# SHORT TASK
Include the line containing "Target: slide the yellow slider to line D" and all lines before it, repeated exactly from the listing below, without pictures.
# Start of EXTRACTED MATERIAL
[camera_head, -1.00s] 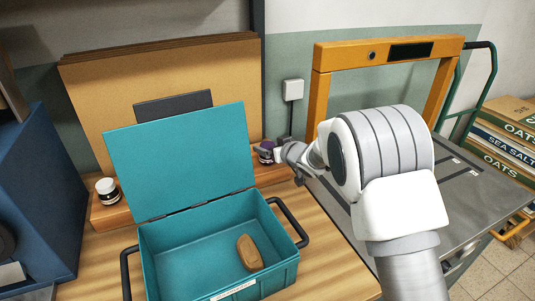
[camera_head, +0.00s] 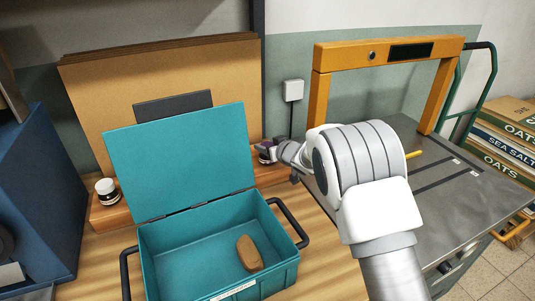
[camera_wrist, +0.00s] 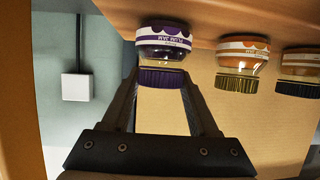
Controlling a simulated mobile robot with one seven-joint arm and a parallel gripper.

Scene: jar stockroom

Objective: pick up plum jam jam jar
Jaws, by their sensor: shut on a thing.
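The plum jam jar (camera_wrist: 164,38) has a purple and white label and a purple lid. It shows upside down in the wrist view. My gripper (camera_wrist: 162,82) is shut on its lid, with one finger on each side. The jar's base is close to the wooden shelf (camera_wrist: 112,10); I cannot tell whether it touches. In the head view my gripper (camera_head: 270,147) is just right of the teal box's open lid, and only a small part of the plum jam jar (camera_head: 265,157) shows below it.
An orange-labelled jar (camera_wrist: 242,55) and a dark-lidded jar (camera_wrist: 301,62) stand beside it. The teal box (camera_head: 218,280) holds a brown object (camera_head: 249,253). An orange frame (camera_head: 322,85) rises over the metal surface (camera_head: 455,215) at right.

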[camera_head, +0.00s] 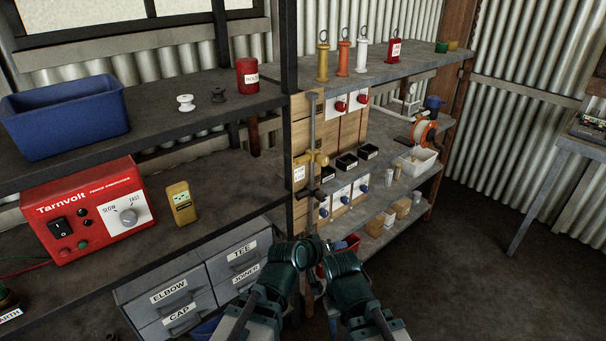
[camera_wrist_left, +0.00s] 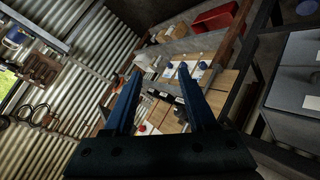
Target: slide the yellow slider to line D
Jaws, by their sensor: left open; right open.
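I cannot pick out the slider in the left wrist view.
A shelf post (camera_head: 289,150) stands just left of the rod. A red control box (camera_head: 88,210) and grey drawers (camera_head: 240,257) are at left. The floor at right is clear.

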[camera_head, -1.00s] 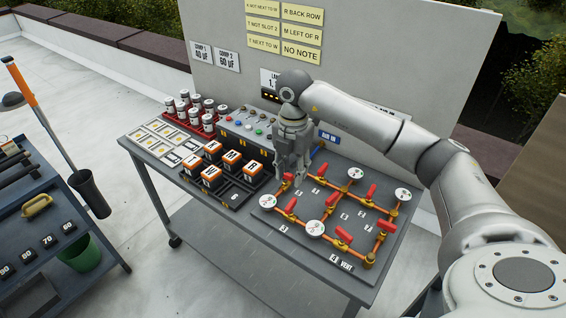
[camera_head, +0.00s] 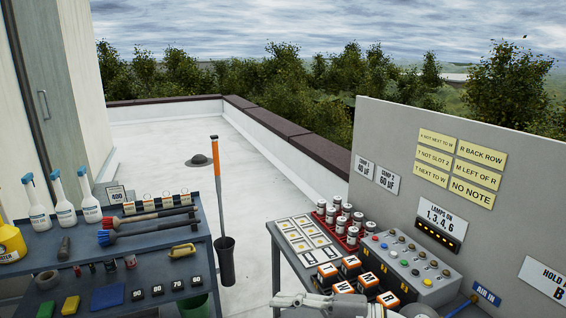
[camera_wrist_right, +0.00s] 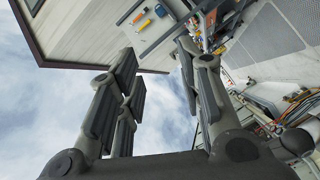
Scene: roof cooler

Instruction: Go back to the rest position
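My right gripper (camera_wrist_right: 158,68) fills the front of the right wrist view. Its dark fingers stand apart with nothing between them, and the sky and a wall edge show behind. In the head view only a grey piece of my arm shows at the bottom edge, in front of the orange-topped lettered blocks (camera_head: 349,267). My left gripper is not in view. The valve board is out of the head view.
The workbench holds a control box (camera_head: 405,268), white-topped cans (camera_head: 346,212) and a card tray (camera_head: 290,236) before a note panel (camera_head: 395,135). A tool cart (camera_head: 150,262) stands left. A long-handled tool (camera_head: 216,170) stands between them. Open roof floor (camera_head: 165,140) lies behind.

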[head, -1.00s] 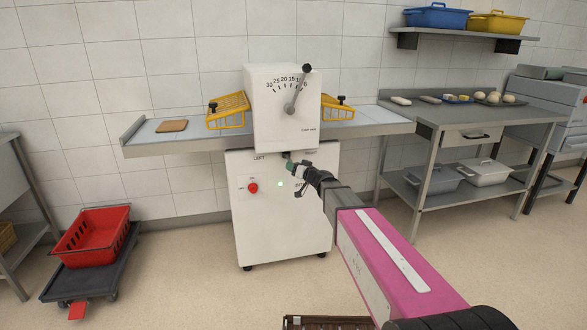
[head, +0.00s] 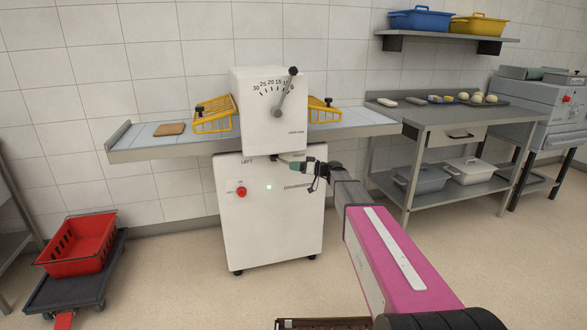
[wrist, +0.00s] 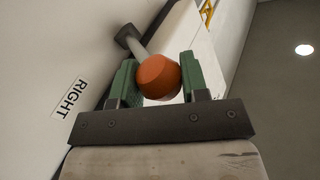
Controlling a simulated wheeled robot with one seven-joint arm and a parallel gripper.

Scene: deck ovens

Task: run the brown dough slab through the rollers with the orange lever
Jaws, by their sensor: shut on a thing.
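The brown dough slab (head: 170,128) lies flat on the left belt table of the white sheeter (head: 270,205), short of the left yellow guard (head: 214,114). The rollers are hidden behind the housing. The orange lever (wrist: 159,76) shows its round knob and grey rod in the wrist view. My gripper (head: 301,167) is at the front of the machine below the housing. In the wrist view my gripper's green fingers (wrist: 157,80) are shut on the orange knob, with the RIGHT label beside it.
A dial with a grey handle (head: 283,93) is on the housing above my gripper. A red button (head: 241,191) and a green light are on the cabinet. A steel table (head: 440,120) with dough pieces stands at right; a red crate (head: 78,243) on a dolly is at left.

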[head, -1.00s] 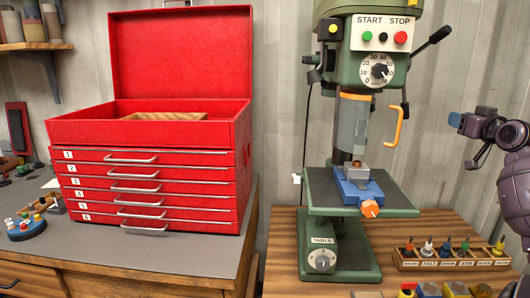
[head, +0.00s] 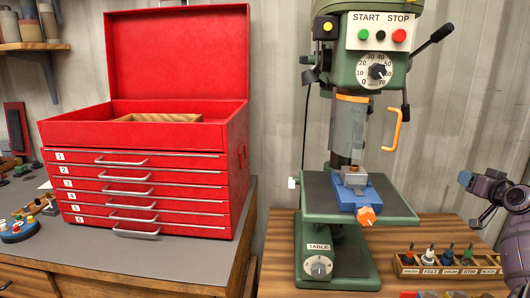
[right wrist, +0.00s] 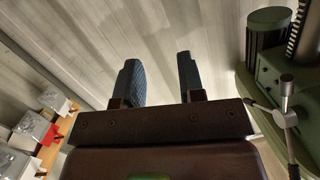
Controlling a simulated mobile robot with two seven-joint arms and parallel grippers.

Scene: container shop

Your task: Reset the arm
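My right gripper (right wrist: 160,82) shows in the right wrist view with its two dark fingers wide apart and nothing between them. In the head view my right gripper (head: 466,186) is at the right edge, to the right of the drill press, clear of it and above the wooden bench. Its arm runs out of the picture on the right. My left gripper is not in view.
A green drill press (head: 325,200) with a blue vise (head: 355,195) stands on the wooden bench. A labelled wooden rack (head: 430,273) holds several small tools. A red tool chest (head: 150,170) with an open lid stands at left on a grey-topped cabinet (head: 160,262).

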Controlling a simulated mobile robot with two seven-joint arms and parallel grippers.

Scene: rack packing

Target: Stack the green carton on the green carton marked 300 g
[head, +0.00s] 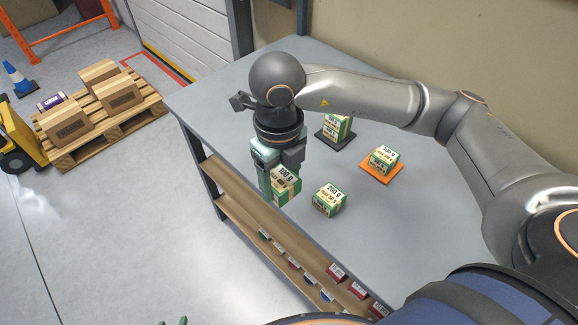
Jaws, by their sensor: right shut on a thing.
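My right gripper (274,180) is shut on a green and cream carton (286,185), whose label seems to read 100 g. It holds the carton near the table's left edge; height above the top is hard to judge. Another green carton (329,199) stands on the bare table just right of it. A green carton (384,158) stands on an orange mat (368,174). Further back, green cartons (337,127), seemingly stacked, stand on a dark mat (326,138), partly behind my right arm. Which one is marked 300 g is too small to read surely. Only small green tips, possibly my left gripper, show at the bottom edge.
The grey table (400,225) is clear around the cartons. A wooden shelf (238,212) below holds several small coloured boxes. A wall runs along the table's back. A pallet (100,125) with brown boxes stands on the floor at left.

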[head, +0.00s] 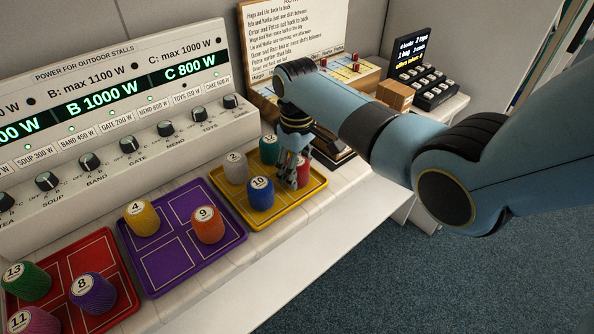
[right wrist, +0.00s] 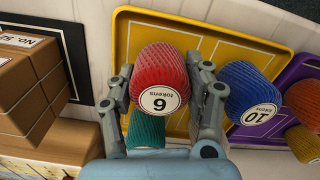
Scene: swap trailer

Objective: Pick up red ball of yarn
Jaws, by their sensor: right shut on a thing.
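The red ball of yarn (right wrist: 158,72) is a ribbed, barrel-shaped piece with a round white number label, between the two fingers of my right gripper (right wrist: 160,84) in the right wrist view. The fingers are shut on its sides. In the head view the right gripper (head: 291,172) reaches down over the yellow tray (head: 313,194), and only a part of the red ball (head: 304,172) shows behind the fingers. I cannot tell whether it touches the tray. My left gripper is not in view.
Blue 10 (head: 261,193), grey 2 (head: 235,168) and green 12 (head: 269,150) yarn stand close by in the yellow tray. A purple tray (head: 170,265) and a red tray (head: 111,306) hold more yarn. A power panel (head: 120,130) runs behind. A brown box (head: 395,94) stands right.

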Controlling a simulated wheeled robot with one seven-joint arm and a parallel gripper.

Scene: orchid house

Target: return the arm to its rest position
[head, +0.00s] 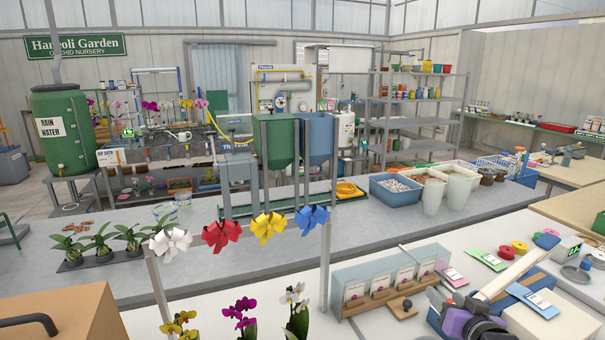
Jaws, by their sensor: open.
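The white bench (395,325) in front carries several small items. No held object shows.
Ribbon bows, white, red, yellow (268,227) and blue, hang on a rail above the near bench. Potted orchids (298,312) stand below. A brown box (75,318) fills the lower left. A clear-fronted card rack (390,280) stands right of centre. The grey bench (240,262) has bare room.

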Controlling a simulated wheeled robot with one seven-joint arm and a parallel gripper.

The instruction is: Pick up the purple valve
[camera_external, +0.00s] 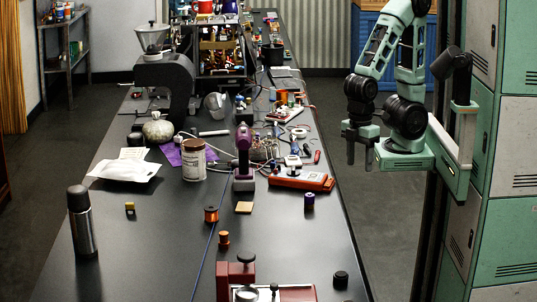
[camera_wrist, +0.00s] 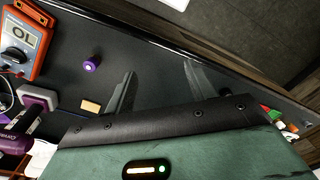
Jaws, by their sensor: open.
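The purple valve (camera_external: 309,202) is a small upright purple cylinder on the black bench near its right edge, just in front of the orange meter. In the wrist view the valve (camera_wrist: 92,64) shows a pale spot on its top and lies to the left of both fingers. My gripper (camera_external: 359,153) is open and empty, held above and to the right of the bench edge, apart from the valve. In the wrist view both fingers of my gripper (camera_wrist: 160,74) stand spread, with only dark surface between them.
The orange meter (camera_external: 301,180) and a purple drill-like tool (camera_external: 243,160) stand behind and left of the valve. A tan block (camera_external: 244,208), a copper spool (camera_external: 211,214) and a black knob (camera_external: 341,279) are nearby. Green lockers (camera_external: 503,200) stand close on the right.

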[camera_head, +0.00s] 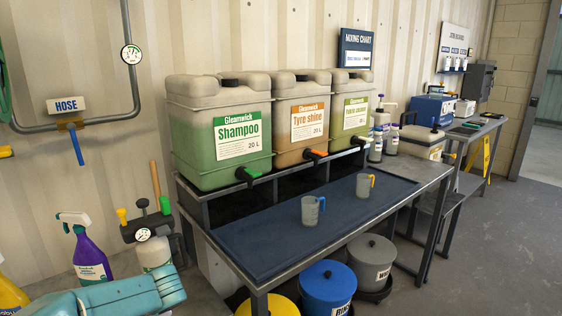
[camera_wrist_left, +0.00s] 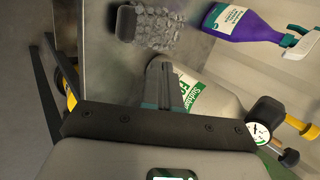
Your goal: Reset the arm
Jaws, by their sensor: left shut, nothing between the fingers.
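My left arm comes in at the bottom left of the head view as a teal link, low in front of the purple spray bottle (camera_head: 88,255). The left gripper's fingertips cannot be made out there. In the left wrist view my left gripper (camera_wrist_left: 165,75) is shut with nothing between its fingers. Past its fingers is a pale bottle with a green label (camera_wrist_left: 215,95), apart or touching I cannot tell. The purple spray bottle also shows in the wrist view (camera_wrist_left: 240,22), at the upper right. My right gripper is in neither view.
Large drums of Shampoo (camera_head: 200,155), Tyre shine (camera_head: 290,145) and a third product stand behind. Buckets (camera_head: 326,285) sit below. Floor at the right is clear.

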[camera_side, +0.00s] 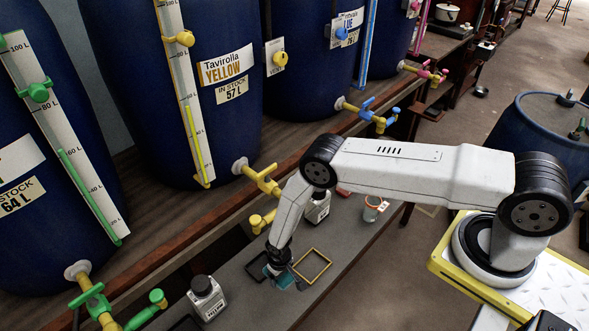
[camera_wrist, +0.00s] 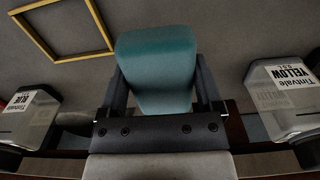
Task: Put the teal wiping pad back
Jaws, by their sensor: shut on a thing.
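The teal wiping pad (camera_wrist: 155,65) is held between the two jaws of my gripper (camera_wrist: 157,88), seen close up in the wrist view. In the side view the pad (camera_side: 287,280) shows as a small teal patch under my gripper (camera_side: 278,270), low over the grey bench; whether it touches the bench I cannot tell. A yellow square outline (camera_side: 328,268) lies on the bench just right of the pad and is empty. It also shows at the upper left in the wrist view (camera_wrist: 105,35). A dark square (camera_side: 249,266) lies just left of my gripper, partly hidden by it.
Small labelled bottles stand on the bench, one (camera_side: 207,299) left of my gripper and one (camera_side: 318,208) behind it. An orange-rimmed cup (camera_side: 371,209) stands farther right. Large blue vats (camera_side: 225,60) with taps (camera_side: 262,180) line the back. The bench (camera_side: 345,245) is clear right of the outline.

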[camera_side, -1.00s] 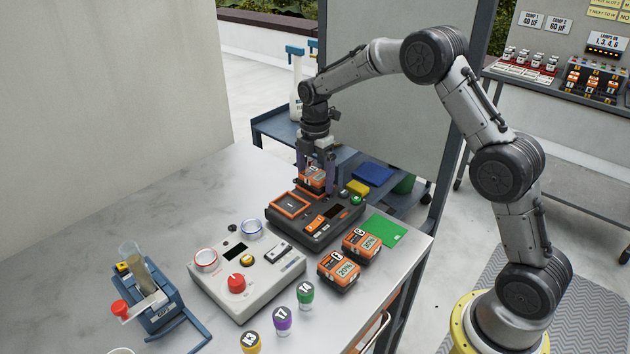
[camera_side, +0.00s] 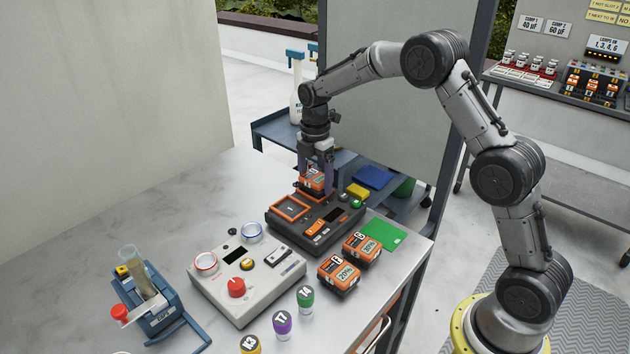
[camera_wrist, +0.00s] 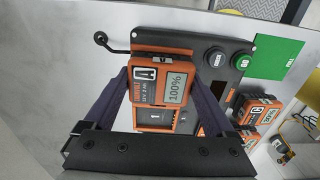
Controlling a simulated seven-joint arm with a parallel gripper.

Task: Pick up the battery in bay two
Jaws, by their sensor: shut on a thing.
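My gripper (camera_side: 316,178) is shut on an orange and black battery (camera_side: 314,181) at the far end of the dark charger (camera_side: 283,229). In the wrist view this battery (camera_wrist: 160,82) sits between my fingers, marked A, its display reading 100%. It is at or just above the charger's far bay; its underside is hidden, so I cannot tell whether it touches. The near bay (camera_side: 291,208), marked 1 in the wrist view (camera_wrist: 155,116), is empty with an orange frame.
Two batteries, one reading 20% (camera_side: 338,276) and one reading 30% (camera_side: 362,249), stand right of the charger beside a green card (camera_side: 384,235). A grey control box (camera_side: 247,284) stands in front. The left rear table is clear.

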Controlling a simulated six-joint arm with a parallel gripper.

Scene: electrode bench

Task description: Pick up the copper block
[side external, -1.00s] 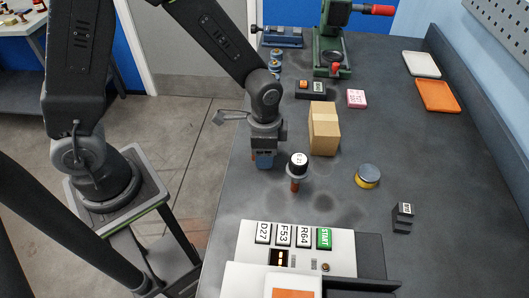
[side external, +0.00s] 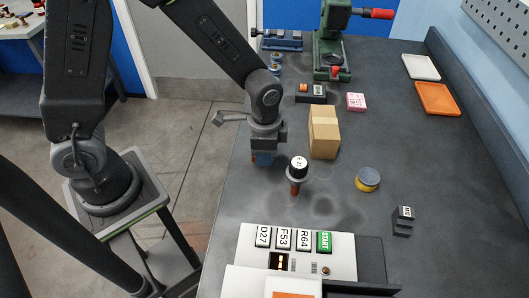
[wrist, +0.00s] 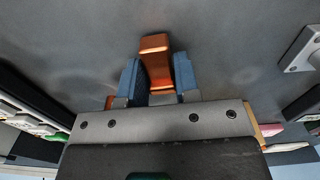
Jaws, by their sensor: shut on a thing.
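The copper block (wrist: 156,62) shows in the wrist view as an orange-brown piece between the two blue fingers of my gripper (wrist: 157,78). The fingers are shut on it, one on each side, and its far end stands out past them. In the side view my gripper (side external: 263,158) points down near the left edge of the bench. There the fingers hide most of the block, and I cannot tell how far it is above the bench top.
A black-capped electrode with a copper rod (side external: 296,188) stands just right of my gripper. A cardboard box (side external: 323,131) is behind it. A blue-and-yellow round tin (side external: 367,179) lies further right. A white button panel (side external: 252,258) is in front. A green press (side external: 333,60) stands at the back.
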# End of EXTRACTED MATERIAL
# RESPONSE TO THIS EXERCISE
[camera_head, -1.00s] 
[camera_head, +0.00s] 
[camera_wrist, +0.00s] 
Controlling a simulated mobile robot with one seven-joint arm and a parallel gripper.

Scene: jar stockroom

Objective: pick up plum jam jam jar
Jaws, by their sensor: shut on a thing.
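The plum jam jar (camera_wrist: 164,38) has a purple and white label and a purple lid. It shows upside down in the wrist view. My gripper (camera_wrist: 162,82) is shut on its lid, with one finger on each side. The jar's base is close to the wooden shelf (camera_wrist: 112,10); I cannot tell whether it touches. In the head view my gripper (camera_head: 270,147) is just right of the teal box's open lid, and only a small part of the plum jam jar (camera_head: 265,157) shows below it.
An orange-labelled jar (camera_wrist: 242,55) and a dark-lidded jar (camera_wrist: 301,62) stand beside it. The teal box (camera_head: 218,280) holds a brown object (camera_head: 249,253). An orange frame (camera_head: 322,85) rises over the metal surface (camera_head: 455,215) at right.

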[camera_head, +0.00s] 
[camera_wrist_left, +0.00s] 
Target: slide the yellow slider to line D

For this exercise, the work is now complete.